What’s the exposure for noncompliance? Complaints may be filed with the director of the city’s Office of Labor Standards, though there’s no requirement to do so as a condition precedent to a civil action.  There are three causes of action: (1) failure to enter into a written contract; (2) breach of contract for failure to timely render full payment for completed work; and (3) retaliation for exercising or attempting to exercise rights guaranteed under FIFA.  Plaintiffs can be awarded damages, injunctive relief, attorney’s fees and costs.  Also, the city’s corporation counsel has authority to bring actions for pattern or practice violations of the Act and to seek penalties of up to $25,000 in such instances.

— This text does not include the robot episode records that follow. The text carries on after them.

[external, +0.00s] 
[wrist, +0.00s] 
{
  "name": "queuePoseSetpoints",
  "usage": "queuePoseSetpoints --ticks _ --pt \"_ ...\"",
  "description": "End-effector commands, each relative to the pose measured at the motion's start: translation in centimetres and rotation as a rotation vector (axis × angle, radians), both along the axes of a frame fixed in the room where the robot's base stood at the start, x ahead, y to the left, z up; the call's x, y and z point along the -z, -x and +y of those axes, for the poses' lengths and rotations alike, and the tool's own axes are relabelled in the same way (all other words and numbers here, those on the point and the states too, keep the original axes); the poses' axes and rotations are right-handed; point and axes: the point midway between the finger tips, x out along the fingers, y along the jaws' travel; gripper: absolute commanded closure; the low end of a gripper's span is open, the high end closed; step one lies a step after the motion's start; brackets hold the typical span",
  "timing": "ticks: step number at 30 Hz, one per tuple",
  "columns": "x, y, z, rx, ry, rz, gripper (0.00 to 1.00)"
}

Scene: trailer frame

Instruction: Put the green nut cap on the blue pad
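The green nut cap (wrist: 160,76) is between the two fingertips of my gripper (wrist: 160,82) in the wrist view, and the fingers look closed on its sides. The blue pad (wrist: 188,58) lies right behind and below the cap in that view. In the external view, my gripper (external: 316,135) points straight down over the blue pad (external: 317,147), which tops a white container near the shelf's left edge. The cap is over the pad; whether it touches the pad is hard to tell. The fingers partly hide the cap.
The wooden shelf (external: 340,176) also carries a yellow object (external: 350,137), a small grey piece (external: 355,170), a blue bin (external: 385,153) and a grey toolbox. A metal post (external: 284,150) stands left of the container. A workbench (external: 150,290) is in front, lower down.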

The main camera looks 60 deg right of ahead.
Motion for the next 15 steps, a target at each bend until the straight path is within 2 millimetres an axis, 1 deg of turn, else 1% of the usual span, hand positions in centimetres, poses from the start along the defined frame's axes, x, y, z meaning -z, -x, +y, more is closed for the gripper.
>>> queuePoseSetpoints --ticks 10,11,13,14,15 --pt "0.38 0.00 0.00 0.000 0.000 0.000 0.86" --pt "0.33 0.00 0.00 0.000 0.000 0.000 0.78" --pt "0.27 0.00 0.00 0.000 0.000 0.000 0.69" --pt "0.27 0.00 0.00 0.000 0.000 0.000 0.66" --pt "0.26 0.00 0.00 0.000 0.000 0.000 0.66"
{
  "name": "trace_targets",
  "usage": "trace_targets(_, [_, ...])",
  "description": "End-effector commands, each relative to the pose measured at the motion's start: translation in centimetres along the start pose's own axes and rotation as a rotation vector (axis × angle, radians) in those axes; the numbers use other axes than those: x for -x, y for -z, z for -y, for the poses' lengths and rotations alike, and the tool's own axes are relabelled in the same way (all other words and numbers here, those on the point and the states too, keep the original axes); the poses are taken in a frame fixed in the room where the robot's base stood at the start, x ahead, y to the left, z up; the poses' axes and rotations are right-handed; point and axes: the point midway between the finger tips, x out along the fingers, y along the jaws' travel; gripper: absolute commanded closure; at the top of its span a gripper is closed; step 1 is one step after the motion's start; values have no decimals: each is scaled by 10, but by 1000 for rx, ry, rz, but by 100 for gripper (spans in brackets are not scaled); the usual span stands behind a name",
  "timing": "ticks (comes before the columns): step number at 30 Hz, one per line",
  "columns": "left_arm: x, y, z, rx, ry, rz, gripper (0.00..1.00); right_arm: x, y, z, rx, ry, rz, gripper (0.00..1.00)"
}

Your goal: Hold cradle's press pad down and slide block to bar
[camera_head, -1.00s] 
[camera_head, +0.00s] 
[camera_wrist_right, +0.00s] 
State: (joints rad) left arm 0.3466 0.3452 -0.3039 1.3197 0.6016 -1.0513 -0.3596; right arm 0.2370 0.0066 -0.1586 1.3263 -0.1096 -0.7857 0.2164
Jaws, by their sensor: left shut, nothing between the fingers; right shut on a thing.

Even though New York City’s is the only such law today, others could soon follow. Thus, this is the right time to review usage of  independent contractors.  Take a close look at when, where and how you are employing freelancers:

  • Do you have them working on your premises for extended periods of time?
  • Are they performing any core functions of your business?
  • Are they doing the same work and in the same positions as your employees?
  • Do they lack the ability to subcontract the work in order to increase their profit?

If the answer to any of these questions is yes, you should feel the same adrenaline rush as with any other ultrahazardous sport. There is risk in every sport and every business; there are also alternatives to reducing risk (from wearing a helmet to reducing reliance on such adventurous arrangements).  The choice (and taste for the adrenaline rush) are necessarily personal.

PS: Relying on a contract clause saying “the parties agree that this is an arms-length relationship and that X is an independent contractor” is  more akin to a flashy scarf than a safety helmet in the current conditions of this sport.